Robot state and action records

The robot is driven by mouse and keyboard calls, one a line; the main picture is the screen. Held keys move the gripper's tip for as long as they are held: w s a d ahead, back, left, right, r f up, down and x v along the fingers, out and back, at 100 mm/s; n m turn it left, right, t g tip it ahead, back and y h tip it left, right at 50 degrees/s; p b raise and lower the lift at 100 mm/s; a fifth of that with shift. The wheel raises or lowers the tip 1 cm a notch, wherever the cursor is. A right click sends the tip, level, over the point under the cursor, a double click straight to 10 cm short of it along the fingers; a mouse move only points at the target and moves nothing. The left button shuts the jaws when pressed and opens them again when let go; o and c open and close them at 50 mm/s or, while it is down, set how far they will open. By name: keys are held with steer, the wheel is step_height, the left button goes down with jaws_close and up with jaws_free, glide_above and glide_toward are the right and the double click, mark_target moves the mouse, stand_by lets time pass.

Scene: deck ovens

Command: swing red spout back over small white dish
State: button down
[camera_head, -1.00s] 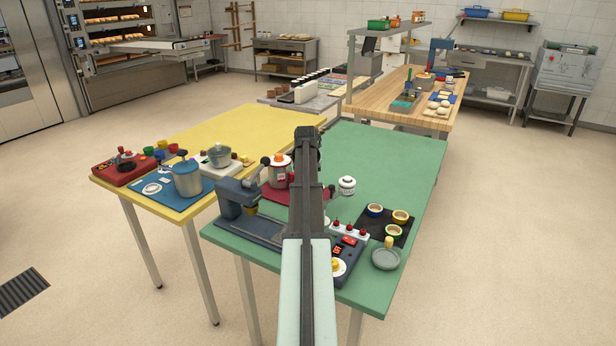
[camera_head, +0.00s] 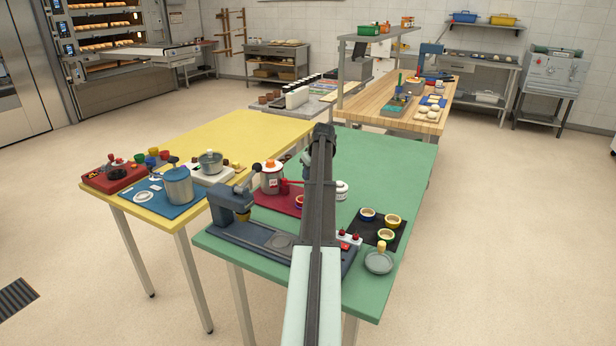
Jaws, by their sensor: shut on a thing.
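A pale dispenser pot with an orange top (camera_head: 270,177) stands on a red mat (camera_head: 262,199) on the green table. A red bar, apparently the spout (camera_head: 290,183), reaches right from the pot and passes behind my arm. A small pale dish with a reddish rim (camera_head: 300,200) sits just below the bar, partly hidden by my arm; I cannot tell whether the spout's end is over it. My arm runs up the middle of the view and hides its own far end, so the gripper's fingers do not show.
A blue-grey machine (camera_head: 232,203) stands left on the green table (camera_head: 385,160). A white jar-like thing (camera_head: 341,189) shows right of my arm. The table's back is clear.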

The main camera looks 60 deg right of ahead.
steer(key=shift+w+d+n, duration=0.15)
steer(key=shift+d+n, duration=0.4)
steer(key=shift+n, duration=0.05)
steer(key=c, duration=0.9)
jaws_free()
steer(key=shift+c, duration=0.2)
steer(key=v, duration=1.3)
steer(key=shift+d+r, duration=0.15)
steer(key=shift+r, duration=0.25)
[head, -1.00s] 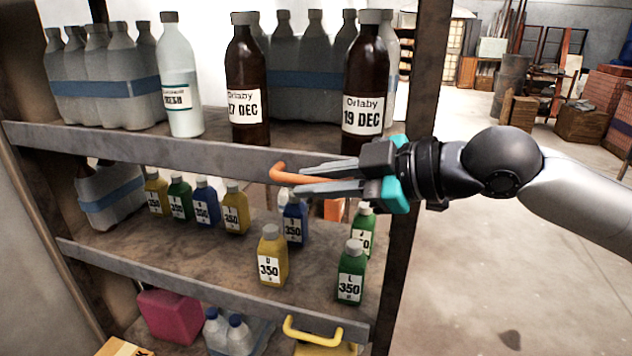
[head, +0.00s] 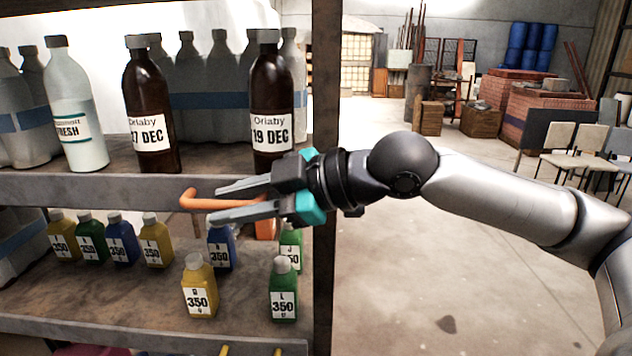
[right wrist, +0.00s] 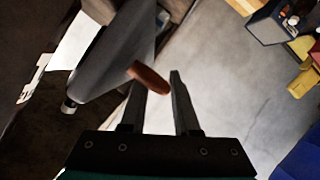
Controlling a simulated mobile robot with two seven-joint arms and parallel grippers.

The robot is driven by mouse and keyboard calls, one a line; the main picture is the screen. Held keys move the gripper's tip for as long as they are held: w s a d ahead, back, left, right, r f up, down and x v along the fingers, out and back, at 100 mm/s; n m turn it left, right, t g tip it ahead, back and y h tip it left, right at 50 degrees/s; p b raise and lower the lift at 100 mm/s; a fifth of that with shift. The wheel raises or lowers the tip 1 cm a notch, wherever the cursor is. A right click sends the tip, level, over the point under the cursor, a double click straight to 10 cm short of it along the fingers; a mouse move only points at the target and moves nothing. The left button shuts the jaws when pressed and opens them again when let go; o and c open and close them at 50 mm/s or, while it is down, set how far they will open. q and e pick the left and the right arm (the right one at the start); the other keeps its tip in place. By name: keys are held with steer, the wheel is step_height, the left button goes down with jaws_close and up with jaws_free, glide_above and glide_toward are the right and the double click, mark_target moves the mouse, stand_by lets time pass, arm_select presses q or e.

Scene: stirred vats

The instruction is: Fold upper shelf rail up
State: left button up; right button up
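The upper shelf rail (head: 100,190) is a grey bar along the front edge of the upper shelf, level with the bottle bases or just below. Its orange handle (head: 188,199) sticks out near the right end. My right gripper (head: 215,204) is at the handle, fingers apart, one finger above and one below the bar of the handle. In the right wrist view the fingers (right wrist: 160,85) are spread, with the orange handle (right wrist: 149,77) by the left fingertip and the grey rail (right wrist: 115,50) beyond. I cannot tell whether they touch. My left gripper is not in view.
Brown bottles (head: 150,105) and a white bottle (head: 78,105) stand near the front of the upper shelf. Small coloured bottles (head: 199,288) stand on the shelf below. A shelf post (head: 325,180) rises beside my right gripper.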

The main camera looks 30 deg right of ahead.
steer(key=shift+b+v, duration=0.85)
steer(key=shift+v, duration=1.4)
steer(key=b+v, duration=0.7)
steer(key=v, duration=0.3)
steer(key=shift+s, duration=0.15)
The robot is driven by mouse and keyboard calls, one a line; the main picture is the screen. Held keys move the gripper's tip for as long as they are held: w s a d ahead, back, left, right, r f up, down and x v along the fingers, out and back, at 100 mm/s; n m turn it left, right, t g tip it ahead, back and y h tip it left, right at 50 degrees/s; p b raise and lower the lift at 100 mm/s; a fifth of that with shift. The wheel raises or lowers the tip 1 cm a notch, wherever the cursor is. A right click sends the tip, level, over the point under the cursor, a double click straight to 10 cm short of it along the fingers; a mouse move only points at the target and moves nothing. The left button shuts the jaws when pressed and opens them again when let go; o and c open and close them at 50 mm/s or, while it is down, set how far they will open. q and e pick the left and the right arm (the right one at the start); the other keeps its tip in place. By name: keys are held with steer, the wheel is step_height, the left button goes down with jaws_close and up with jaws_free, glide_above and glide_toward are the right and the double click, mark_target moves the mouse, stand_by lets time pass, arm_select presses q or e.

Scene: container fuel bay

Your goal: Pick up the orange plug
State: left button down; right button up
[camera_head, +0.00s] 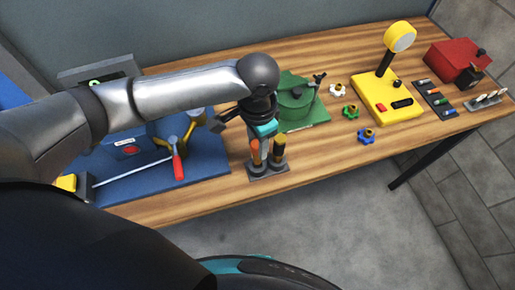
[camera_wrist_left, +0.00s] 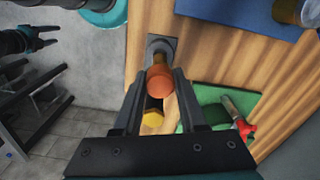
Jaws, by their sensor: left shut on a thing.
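The orange plug (camera_head: 255,152) stands upright at a small grey holder (camera_head: 267,173) near the table's front edge. My left gripper (camera_head: 262,146) comes down over it from above. In the left wrist view the orange plug (camera_wrist_left: 160,82) sits between the fingers of my left gripper (camera_wrist_left: 158,76), which is shut on it. A dark plug with a yellow top (camera_head: 279,148) stands close beside it. It also shows in the left wrist view (camera_wrist_left: 153,119). The plug's lower end is hard to make out. My right gripper (camera_wrist_left: 42,36) shows at the left of the wrist view, open and empty.
A green fixture (camera_head: 300,108) stands just behind the holder. A blue mat (camera_head: 212,160) with a red-handled tool (camera_head: 177,167) lies to the left. Small coloured knobs (camera_head: 351,111), a yellow box (camera_head: 388,100) and a red box (camera_head: 455,60) stand to the right.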

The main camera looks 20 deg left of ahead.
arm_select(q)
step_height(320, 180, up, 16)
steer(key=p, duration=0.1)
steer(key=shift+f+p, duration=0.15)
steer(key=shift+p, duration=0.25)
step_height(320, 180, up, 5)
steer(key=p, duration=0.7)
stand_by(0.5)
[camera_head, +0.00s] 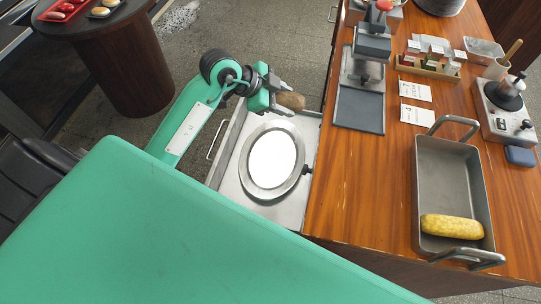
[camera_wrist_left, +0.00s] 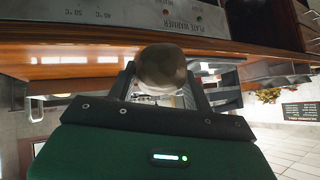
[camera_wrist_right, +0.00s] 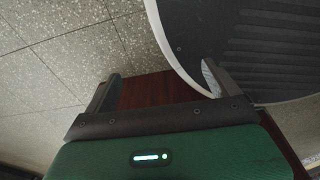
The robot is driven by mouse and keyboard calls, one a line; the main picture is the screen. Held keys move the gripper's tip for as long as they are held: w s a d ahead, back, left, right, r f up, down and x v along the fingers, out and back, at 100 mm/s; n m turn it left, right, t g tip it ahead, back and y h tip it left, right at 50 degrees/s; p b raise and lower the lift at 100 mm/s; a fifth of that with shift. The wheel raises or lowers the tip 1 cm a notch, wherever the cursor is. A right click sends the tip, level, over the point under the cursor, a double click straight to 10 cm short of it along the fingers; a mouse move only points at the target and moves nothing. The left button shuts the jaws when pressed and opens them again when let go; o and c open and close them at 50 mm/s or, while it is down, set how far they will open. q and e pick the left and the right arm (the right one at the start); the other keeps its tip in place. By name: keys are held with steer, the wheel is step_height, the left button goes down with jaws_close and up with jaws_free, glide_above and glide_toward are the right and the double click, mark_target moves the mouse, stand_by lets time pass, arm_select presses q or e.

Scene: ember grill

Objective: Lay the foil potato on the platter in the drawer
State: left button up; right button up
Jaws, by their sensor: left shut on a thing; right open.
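The brownish potato (camera_head: 291,101) is between the fingers of my left gripper (camera_head: 275,95), which is shut on it. It is held above the far end of the open drawer (camera_head: 290,212); no foil shine can be made out. In the left wrist view the potato (camera_wrist_left: 162,68) sits between the two fingertips. The round platter (camera_head: 272,160) with a white middle and grey rim lies in the drawer, bare, nearer to me than the potato. My right gripper (camera_wrist_right: 158,88) is open and empty in the right wrist view; it does not show in the head view.
The wooden counter (camera_head: 345,190) borders the drawer on the right. On it are a deep metal pan (camera_head: 440,175) with a yellow corn cob (camera_head: 451,227), a metal stand (camera_head: 360,105) and a spice rack (camera_head: 428,68). A round table (camera_head: 135,55) stands far left.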

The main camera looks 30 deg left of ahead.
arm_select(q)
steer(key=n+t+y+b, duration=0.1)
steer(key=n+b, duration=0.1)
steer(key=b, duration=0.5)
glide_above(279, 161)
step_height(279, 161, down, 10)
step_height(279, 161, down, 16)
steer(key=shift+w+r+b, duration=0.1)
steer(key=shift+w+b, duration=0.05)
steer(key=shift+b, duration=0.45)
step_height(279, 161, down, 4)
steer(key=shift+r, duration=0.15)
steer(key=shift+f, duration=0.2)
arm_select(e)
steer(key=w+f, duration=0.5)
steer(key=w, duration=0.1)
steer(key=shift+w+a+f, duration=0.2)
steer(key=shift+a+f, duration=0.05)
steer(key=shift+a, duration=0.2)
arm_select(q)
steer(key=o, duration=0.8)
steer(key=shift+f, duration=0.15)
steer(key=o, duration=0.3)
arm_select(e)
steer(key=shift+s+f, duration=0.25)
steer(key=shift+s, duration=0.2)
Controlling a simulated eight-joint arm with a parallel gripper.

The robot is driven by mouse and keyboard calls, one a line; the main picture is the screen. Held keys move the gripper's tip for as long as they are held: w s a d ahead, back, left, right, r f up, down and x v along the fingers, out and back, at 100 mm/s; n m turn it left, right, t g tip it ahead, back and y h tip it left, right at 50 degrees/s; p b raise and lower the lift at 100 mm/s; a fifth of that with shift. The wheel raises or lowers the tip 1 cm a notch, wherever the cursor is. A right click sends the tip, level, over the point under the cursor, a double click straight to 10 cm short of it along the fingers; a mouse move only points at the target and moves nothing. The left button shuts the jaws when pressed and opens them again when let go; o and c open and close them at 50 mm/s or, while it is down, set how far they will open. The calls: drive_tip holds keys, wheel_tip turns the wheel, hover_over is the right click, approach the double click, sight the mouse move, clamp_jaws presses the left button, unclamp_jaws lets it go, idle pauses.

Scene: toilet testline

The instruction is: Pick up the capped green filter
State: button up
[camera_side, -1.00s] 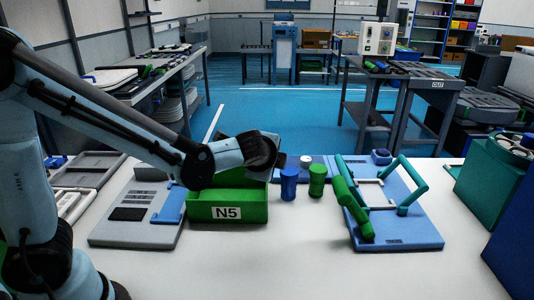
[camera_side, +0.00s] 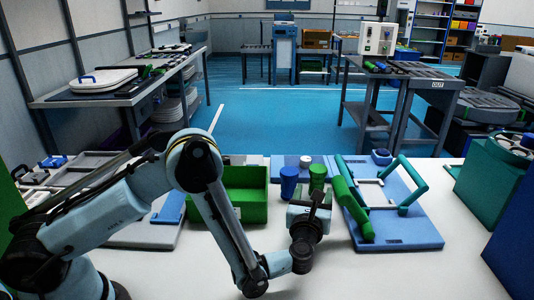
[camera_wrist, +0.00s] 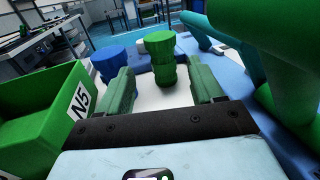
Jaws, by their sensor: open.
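The capped green filter (camera_side: 317,174) stands upright on the white table, just right of a blue cylinder (camera_side: 289,180). In the wrist view the filter (camera_wrist: 160,58) shows its wider round cap on top and a ribbed body below. My gripper (camera_side: 320,192) is low over the table on the near side of the filter. In the wrist view my gripper (camera_wrist: 159,82) is open, its two green fingers spread left and right with the filter ahead between them. I see no contact. The blue cylinder (camera_wrist: 110,62) lies just beyond the left finger.
The green N5 bin (camera_side: 238,207) is at left; it fills the left of the wrist view (camera_wrist: 50,120). A blue board (camera_side: 410,232) with green tubular handles is close on the right. A small white-topped item (camera_side: 306,161) stands behind. The front table is clear.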

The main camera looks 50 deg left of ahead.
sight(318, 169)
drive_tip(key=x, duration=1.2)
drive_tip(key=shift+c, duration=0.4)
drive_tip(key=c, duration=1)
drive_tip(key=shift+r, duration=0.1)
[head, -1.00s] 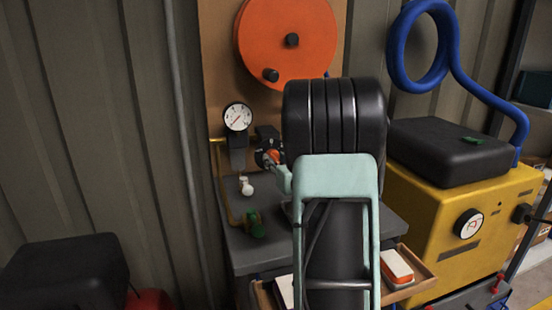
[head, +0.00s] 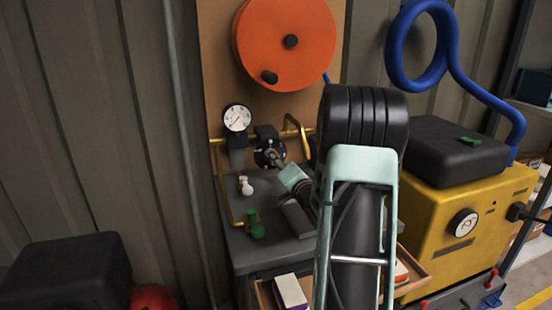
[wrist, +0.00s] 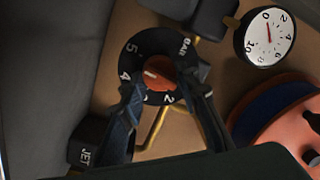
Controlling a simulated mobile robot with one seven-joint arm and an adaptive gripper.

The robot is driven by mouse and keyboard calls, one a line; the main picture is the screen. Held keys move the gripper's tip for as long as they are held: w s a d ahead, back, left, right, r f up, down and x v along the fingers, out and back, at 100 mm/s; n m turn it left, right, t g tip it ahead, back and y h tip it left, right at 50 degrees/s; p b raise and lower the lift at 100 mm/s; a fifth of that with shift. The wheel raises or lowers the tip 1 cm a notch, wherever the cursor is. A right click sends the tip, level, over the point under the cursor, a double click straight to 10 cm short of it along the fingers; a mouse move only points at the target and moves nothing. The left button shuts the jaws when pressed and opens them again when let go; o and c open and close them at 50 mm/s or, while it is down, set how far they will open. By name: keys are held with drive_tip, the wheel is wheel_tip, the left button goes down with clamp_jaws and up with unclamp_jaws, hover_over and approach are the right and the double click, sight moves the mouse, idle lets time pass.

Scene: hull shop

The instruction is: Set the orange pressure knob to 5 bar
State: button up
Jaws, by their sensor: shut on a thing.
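The orange pressure knob (wrist: 160,73) sits in the middle of a black dial (wrist: 132,62) with white numbers in the wrist view. Its white mark points left, close to the 4; the 5 is above that. My gripper (wrist: 163,83) has its two fingers on either side of the knob and is shut on it. In the head view my gripper (head: 274,157) reaches the black dial (head: 262,143) from the lower right and hides the knob. A white round gauge (head: 237,117) is left of the dial; a gauge shows in the wrist view (wrist: 266,37).
A grey bench (head: 250,262) is below the dial, with a white fitting (head: 246,187) and a green valve (head: 253,226). A large orange disc (head: 285,45) hangs above. A yellow machine (head: 430,235) stands at the right. A brass pipe (head: 219,170) runs beside the gauge.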

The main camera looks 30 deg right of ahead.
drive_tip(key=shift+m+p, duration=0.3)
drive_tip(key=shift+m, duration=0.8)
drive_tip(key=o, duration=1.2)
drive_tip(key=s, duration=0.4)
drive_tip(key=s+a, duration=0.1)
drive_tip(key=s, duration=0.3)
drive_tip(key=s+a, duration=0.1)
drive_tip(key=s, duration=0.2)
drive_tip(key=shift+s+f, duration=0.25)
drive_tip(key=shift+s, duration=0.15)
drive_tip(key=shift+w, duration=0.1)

TASK PROMPT> Copy every line in the listing above where the string "instruction" turns up.

TASK ANSWER>
The instruction is: Fold upper shelf rail up
The instruction is: Pick up the capped green filter
The instruction is: Set the orange pressure knob to 5 bar

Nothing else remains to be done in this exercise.